Husbands, remember the command of Paul in Ephesians 5. Not just the command, but also the wonderful truth that makes that command possible.
Husbands, love your wives, as Christ loved the church and gave himself up for her, that he might sanctify her, having cleansed her by the washing of water with the word, so that he might present the church to himself in splendor, without spot or wrinkle or any such thing, that she might be holy and without blemish.
—Ephesians 5:25–27
We are called to love one another even when we aren’t very lovable, because Christ laid down his life and died for us when we were the picture of unlovable. It wasn’t just that we weren’t lovely, we despised him. And yet, through his supreme loving act, he makes us lovable and lovely.

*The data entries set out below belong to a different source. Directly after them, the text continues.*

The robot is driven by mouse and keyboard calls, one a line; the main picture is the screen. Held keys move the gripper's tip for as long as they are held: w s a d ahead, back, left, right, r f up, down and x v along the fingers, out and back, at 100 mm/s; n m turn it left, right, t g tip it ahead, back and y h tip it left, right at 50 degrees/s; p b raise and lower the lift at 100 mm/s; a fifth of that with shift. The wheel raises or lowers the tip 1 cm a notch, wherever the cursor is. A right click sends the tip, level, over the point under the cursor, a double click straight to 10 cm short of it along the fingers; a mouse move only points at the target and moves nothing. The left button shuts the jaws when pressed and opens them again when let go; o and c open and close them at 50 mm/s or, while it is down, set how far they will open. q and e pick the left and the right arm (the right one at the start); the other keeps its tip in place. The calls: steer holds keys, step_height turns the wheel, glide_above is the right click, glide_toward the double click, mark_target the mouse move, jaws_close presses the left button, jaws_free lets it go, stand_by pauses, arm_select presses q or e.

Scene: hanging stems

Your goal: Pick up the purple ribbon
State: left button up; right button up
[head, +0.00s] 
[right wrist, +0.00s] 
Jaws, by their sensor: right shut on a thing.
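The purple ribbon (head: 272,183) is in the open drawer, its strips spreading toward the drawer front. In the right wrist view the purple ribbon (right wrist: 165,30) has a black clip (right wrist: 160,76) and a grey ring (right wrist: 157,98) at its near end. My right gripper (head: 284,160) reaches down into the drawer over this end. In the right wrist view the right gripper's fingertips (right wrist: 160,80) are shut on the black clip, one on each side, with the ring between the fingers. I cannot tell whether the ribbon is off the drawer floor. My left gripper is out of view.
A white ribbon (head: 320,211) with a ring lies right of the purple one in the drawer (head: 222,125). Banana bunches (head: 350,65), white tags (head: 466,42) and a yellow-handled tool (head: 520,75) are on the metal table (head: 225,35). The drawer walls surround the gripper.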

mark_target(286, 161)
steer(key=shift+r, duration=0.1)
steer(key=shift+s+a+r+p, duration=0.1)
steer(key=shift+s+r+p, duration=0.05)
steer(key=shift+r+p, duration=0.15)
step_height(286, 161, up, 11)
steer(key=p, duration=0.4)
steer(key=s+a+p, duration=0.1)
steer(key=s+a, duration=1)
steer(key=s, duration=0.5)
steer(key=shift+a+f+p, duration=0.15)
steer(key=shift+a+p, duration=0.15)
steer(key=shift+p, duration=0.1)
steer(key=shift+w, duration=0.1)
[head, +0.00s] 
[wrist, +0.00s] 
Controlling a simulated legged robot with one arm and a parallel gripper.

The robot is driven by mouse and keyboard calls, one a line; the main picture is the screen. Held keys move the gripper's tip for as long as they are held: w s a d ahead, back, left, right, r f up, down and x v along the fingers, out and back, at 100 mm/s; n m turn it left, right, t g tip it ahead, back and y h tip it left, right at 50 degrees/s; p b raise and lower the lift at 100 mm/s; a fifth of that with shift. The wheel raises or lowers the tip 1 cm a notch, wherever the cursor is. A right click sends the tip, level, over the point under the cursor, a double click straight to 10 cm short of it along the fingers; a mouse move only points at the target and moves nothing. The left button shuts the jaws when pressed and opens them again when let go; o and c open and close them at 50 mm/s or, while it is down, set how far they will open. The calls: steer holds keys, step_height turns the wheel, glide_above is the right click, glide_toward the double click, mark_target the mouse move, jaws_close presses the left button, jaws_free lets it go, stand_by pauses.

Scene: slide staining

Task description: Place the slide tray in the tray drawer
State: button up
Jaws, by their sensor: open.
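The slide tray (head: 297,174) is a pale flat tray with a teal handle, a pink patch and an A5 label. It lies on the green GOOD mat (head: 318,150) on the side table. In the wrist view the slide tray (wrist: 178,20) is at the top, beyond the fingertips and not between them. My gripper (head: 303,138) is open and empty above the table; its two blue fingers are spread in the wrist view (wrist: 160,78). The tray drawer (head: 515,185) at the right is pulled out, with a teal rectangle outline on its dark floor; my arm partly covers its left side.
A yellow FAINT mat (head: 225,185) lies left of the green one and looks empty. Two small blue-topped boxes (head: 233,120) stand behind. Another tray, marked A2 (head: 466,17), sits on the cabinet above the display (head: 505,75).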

Because of what Christ did, we are the picture of splendor, without spot or wrinkle, holy and unblemished. Even at our worst, because of Christ, we are lovely.
Do you see your spouse that way? We are called to love our spouses like Christ has loved us—not based on their perfection, but with the same sacrificial, purifying love that Christ has for His Church. When we are tempted to let our feelings dictate our actions, we must remember how Christ loved us at our worst, laying down His life to make us holy and blameless. In light of this great love, let us love our spouses with patience, grace, and faithfulness, reflecting the love of Christ in our marriages.